_Supplied data_:
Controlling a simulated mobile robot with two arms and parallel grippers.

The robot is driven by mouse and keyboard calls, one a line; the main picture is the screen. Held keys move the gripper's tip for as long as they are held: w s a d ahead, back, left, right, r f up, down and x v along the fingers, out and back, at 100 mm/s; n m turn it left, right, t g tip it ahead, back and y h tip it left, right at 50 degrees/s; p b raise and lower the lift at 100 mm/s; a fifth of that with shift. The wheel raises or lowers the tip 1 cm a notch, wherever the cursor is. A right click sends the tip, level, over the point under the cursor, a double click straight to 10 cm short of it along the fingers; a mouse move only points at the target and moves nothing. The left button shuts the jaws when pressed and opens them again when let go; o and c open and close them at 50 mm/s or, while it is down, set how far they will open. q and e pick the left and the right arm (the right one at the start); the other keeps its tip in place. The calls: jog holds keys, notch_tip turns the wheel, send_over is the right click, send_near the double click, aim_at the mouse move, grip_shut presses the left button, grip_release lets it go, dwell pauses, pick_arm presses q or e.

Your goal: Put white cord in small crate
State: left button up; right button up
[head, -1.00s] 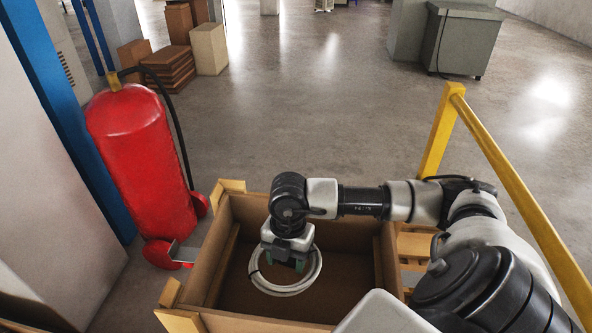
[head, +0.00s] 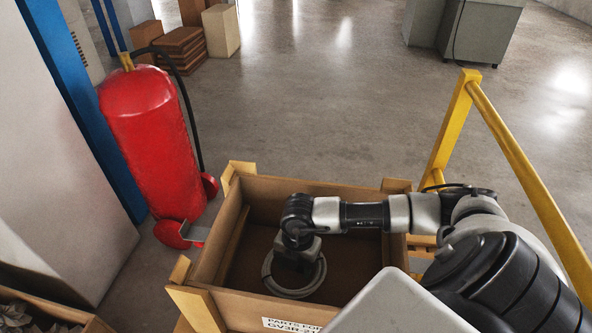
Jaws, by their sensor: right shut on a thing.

...

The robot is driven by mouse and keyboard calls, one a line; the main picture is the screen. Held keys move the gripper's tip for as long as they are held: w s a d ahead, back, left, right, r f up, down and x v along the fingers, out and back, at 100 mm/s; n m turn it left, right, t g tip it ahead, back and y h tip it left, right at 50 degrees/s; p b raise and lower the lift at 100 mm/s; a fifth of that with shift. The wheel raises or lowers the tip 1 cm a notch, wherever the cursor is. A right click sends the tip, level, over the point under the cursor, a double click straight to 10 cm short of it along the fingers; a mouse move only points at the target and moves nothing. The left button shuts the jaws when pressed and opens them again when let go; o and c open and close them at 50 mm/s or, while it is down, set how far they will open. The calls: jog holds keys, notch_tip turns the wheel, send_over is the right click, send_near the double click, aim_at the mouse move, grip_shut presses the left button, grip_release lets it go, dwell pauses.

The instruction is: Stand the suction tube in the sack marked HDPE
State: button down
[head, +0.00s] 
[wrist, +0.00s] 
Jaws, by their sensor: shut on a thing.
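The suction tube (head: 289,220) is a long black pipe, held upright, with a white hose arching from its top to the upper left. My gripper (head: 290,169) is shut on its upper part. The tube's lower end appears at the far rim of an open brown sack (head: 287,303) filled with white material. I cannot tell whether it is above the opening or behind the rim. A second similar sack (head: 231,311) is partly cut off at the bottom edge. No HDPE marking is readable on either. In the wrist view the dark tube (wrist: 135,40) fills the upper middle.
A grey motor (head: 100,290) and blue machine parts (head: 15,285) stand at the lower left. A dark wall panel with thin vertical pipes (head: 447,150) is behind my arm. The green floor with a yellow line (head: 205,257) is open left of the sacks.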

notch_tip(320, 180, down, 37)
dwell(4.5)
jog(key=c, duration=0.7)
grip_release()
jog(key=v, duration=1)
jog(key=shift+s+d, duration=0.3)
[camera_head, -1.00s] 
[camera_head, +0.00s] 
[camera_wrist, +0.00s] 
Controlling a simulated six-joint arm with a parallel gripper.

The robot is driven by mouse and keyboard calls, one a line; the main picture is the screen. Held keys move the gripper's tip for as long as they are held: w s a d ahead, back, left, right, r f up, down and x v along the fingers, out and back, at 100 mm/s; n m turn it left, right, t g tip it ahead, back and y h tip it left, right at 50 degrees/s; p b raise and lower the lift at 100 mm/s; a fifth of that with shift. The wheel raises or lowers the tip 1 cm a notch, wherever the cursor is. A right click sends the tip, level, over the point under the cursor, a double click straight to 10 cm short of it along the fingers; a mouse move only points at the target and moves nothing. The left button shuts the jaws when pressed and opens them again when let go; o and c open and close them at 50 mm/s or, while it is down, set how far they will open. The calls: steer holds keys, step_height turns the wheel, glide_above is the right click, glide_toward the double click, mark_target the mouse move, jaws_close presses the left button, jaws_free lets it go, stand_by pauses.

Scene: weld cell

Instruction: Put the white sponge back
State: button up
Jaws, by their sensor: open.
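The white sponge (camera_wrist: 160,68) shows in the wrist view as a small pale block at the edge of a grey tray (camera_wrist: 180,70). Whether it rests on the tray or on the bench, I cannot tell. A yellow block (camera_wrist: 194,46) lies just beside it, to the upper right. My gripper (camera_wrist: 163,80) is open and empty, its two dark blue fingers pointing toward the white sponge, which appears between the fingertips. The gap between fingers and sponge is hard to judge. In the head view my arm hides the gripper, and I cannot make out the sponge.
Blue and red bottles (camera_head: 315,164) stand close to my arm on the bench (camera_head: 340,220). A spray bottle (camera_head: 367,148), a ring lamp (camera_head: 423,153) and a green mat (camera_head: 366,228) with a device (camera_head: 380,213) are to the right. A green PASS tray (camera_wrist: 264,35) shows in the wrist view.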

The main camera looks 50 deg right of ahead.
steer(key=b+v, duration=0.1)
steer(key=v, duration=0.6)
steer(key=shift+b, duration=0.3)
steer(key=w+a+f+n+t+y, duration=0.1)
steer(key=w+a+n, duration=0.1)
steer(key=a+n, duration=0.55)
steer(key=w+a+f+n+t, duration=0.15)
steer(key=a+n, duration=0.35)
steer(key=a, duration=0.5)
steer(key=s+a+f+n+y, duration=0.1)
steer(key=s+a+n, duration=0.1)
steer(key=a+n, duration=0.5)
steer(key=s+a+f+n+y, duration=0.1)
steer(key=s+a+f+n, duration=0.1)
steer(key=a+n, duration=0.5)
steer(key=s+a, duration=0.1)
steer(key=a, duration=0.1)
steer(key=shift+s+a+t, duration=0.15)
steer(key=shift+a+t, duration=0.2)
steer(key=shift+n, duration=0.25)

_Do this_: Extract every line containing the string "Controlling" from the material.

_Task response_:
Controlling a simulated mobile robot with two arms and parallel grippers.
Controlling a simulated six-joint arm with a parallel gripper.

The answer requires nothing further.